• **Required task**
Restate all the material verbatim, except for the pictures.

• **Information supplied**

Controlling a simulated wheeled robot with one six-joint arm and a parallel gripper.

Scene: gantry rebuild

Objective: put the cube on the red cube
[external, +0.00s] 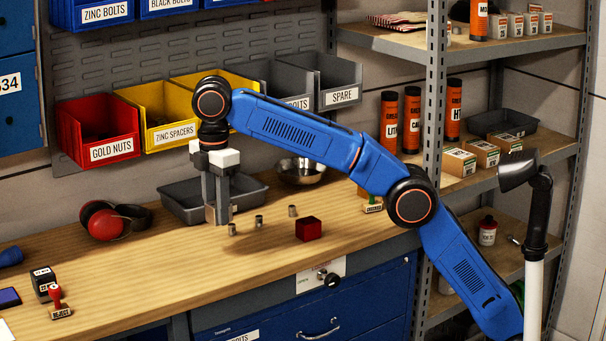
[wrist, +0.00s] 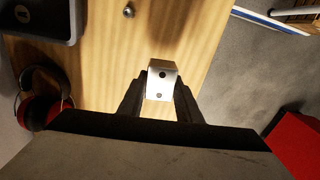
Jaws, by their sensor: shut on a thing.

• **Written answer**
Controlling a simulated wheeled robot with one six-joint arm and a parallel gripper.

Scene: gantry rebuild

Objective: put the cube on the red cube
[external, +0.00s] 
[wrist, +0.00s] 
Jaws, by their sensor: shut on a thing.

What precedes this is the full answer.